To scale your indexer, consider these architectural improvements: implement a message queue like RabbitMQ or Kafka to decouple block ingestion from processing, allowing you to scale workers horizontally. Use database connection pooling and batch inserts to handle high write throughput. For historical data, run a separate 'backfill' process with a higher concurrency limit, while the main indexer stays synchronized with the chain tip. Monitor performance with metrics for blocks processed per second and database write latency.

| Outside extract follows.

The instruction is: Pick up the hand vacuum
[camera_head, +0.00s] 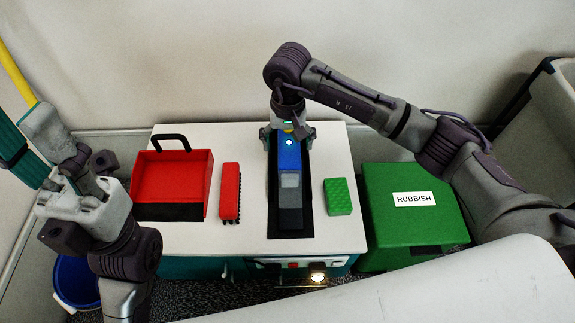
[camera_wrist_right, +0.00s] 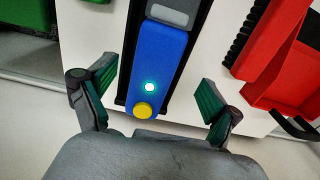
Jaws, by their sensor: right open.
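The hand vacuum (camera_head: 289,158) lies lengthwise in a dark recess on the white station top, its blue handle end toward the back wall and its grey end toward the front. In the right wrist view its blue body (camera_wrist_right: 160,60) shows a lit round spot and a yellow button at the near end. My right gripper (camera_head: 287,133) is at the handle end, pointing down. In the wrist view it is open (camera_wrist_right: 157,90), one green-padded finger on each side of the blue body with gaps between. My left gripper (camera_head: 75,160) is at the far left, away from the vacuum; its jaw state is unclear.
A red dustpan (camera_head: 172,178) and a red brush (camera_head: 230,190) lie left of the vacuum. A green sponge (camera_head: 338,197) lies close on its right. A green RUBBISH box (camera_head: 415,225) stands right of the station (camera_head: 250,235). A blue bucket (camera_head: 75,280) is at lower left.

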Enhance your indexer with advanced features. Add real-time alerts by publishing parsed events to a WebSocket server for instant frontend updates. Implement data enrichment by fetching token metadata from a provider like the CoinGecko API or resolving ENS names. For complex logic, consider using The Graph's subgraph manifest as a declarative configuration for your indexer, then execute it with your custom runtime to combine ease-of-use with your infrastructure.

Your next project could be building an indexer for a specific use case. For example, create a MEV indexer that tracks sandwich attacks and arbitrage opportunities by analyzing transaction order and gas prices. Or, build a cross-chain indexer that uses LayerZero or Wormhole message logs to create a unified view of asset flows across Ethereum, Arbitrum, and Polygon. These specialized indexers are valuable tools for researchers and traders.

Finally, ensure your indexer is robust and maintainable. Write comprehensive unit and integration tests using a local testnet like Hardhat or Anvil. Implement circuit breakers and alerting for RPC provider failures. Document your data schema and indexing logic thoroughly. The code from this guide is a starting point; production systems require careful attention to error handling, monitoring, and data integrity to provide reliable, actionable on-chain intelligence.